Information supplied:

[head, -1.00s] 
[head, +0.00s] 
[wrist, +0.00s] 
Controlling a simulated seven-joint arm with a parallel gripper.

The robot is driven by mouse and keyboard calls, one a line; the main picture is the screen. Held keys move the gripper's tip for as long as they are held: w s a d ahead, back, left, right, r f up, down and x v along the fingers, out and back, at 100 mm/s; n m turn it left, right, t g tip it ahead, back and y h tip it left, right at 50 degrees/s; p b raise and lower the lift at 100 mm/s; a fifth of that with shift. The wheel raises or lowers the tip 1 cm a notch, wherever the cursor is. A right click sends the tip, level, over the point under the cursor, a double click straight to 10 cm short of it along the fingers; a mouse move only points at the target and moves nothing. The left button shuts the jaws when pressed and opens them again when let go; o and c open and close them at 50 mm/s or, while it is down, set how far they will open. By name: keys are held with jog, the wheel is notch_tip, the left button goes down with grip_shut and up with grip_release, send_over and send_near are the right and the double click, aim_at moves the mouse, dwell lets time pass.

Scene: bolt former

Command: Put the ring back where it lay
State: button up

Exercise aim:
Return exactly, please, the lines of the material from the first one down to and including the line where "Controlling a simulated" appears.

Completed exercise:
[head, -1.00s] 
[head, +0.00s] 
[wrist, +0.00s] 
Controlling a simulated seven-joint arm with a parallel gripper.

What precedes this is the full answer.